Written task:
Copy whichever lines contain the string "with".
### Information shown
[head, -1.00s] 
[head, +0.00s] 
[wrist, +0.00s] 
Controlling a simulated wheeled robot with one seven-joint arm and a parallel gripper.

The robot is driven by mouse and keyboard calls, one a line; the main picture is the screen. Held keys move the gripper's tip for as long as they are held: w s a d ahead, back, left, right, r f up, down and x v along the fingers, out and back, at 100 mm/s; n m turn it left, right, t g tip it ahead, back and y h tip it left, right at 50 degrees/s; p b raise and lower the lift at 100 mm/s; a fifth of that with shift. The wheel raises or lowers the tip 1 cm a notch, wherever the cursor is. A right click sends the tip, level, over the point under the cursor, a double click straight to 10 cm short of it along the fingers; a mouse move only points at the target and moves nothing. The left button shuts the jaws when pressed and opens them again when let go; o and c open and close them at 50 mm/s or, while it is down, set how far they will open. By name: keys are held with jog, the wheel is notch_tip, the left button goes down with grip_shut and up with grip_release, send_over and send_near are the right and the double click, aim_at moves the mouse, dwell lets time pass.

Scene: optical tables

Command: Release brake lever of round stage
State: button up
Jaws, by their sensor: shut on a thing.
######
Finished task:
Controlling a simulated wheeled robot with one seven-joint arm and a parallel gripper.
The robot is driven by mouse and keyboard calls, one a line; the main picture is the screen. Held keys move the gripper's tip for as long as they are held: w s a d ahead, back, left, right, r f up, down and x v along the fingers, out and back, at 100 mm/s; n m turn it left, right, t g tip it ahead, back and y h tip it left, right at 50 degrees/s; p b raise and lower the lift at 100 mm/s; a fifth of that with shift. The wheel raises or lowers the tip 1 cm a notch, wherever the cursor is. A right click sends the tip, level, over the point under the cursor, a double click straight to 10 cm short of it along the fingers; a mouse move only points at the target and moves nothing. The left button shuts the jaws when pressed and opens them again when let go; o and c open and close them at 50 mm/s or, while it is down, set how far they will open. By name: keys are held with jog, the wheel is notch_tip, the left button goes down with grip_shut and up with grip_release, send_over and send_near are the right and the double click, aim_at moves the mouse, dwell lets time pass.

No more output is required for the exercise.